The record also is a step backwards for the Canadian when it comes to lyrical content as well. On tracks like “Now and Forever” and “Know Yourself,” he repeats the same boring lines like “You know how that shit go, running through the city with my woes” and “no more” for a majority of the song, sounding like a broken record that takes 4-minutes to fix itself. And, besides a couple of tracks like “6PM in New York” and “You and the Six” towards the end of the mixtape, he really has nothing to say except brag about his fame and money. At least Take Care and Nothing Was The Same had some meaning on occasion; this is just braggadocios filler the entire way through.

Drake fans will remember the insane amounts of old-school references in his last LP, going so far as to use Notorious B.I.G.’s lines, sampling Wu-Tang Clan’s hit song “C.R.E.A.M.” in a song and even titling a track “Wu-Tang Forever.” Well, he does something similar in this new project, but instead of referencing classic hip-hop, he references the few artists currently that I think are actually worse than him.
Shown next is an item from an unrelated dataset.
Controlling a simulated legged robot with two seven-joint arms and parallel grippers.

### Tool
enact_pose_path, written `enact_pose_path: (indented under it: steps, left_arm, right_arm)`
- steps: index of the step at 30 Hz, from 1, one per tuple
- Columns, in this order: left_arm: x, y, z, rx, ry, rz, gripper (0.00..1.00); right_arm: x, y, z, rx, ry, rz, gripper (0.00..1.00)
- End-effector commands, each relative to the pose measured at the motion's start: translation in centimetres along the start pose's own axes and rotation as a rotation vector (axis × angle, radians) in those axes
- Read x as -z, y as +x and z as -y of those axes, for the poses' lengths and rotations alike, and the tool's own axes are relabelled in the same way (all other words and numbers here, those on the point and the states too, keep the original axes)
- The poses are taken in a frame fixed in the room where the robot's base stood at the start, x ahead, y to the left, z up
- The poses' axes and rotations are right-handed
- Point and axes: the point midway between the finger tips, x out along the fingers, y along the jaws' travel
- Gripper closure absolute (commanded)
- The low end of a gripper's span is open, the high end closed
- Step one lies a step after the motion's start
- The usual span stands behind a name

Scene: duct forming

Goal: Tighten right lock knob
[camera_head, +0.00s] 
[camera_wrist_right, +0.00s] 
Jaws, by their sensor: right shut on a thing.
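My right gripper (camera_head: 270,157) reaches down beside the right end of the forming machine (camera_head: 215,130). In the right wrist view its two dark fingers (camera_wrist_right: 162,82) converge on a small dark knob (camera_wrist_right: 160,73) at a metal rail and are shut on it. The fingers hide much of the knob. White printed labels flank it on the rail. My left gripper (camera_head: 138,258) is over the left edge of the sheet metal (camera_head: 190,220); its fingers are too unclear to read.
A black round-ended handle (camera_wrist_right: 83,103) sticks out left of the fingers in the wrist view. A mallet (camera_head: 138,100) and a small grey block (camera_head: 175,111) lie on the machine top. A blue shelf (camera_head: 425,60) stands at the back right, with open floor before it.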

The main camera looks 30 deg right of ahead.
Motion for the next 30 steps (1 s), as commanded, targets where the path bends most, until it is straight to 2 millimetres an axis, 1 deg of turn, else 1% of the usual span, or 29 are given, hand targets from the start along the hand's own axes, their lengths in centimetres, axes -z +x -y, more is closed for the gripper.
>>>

The obvious example is on “No Tellin’” when he actually says “Club going up on a Tuesday.” It’s obviously not enough for Drake to make his own garbage; now he feels the need to throw in other artists’ trash as well into the mix.

Just like the album/mixtape cover, which is just the title of the record in Drake’s terrible handwriting, the songs on here are barebones and mediocre, even by Drake’s already low standards. However, the fact that he’s called this piece of work a mixtape while making it only available through purchase is another issue with this work. The songs on here are not worth anything for anybody but die-hard Drake fanatics, and even they would be hard-pressed to say that this contains some of his best work. Some speculate that, by relabeling the mixtape as an album, Drake can finally squeeze out of his Cash Money contract that he has outgrown with his new found fame and commercial success. If that is true, then it is a sad and pathetic end to the Cash Money-Drake relationship that heralded him as Lil Wayne’s protégé and made him as popular as he is today. I could forgive his work on Nothing Was The Same because he was at least trying to make good music on that record, but If You’re Reading This It’s Too Late just shows Drake sacrificing musical quality and ambition for a larger amount of press and popularity, proving him to be one of the most second-rate and largely overrated artist in today’s age.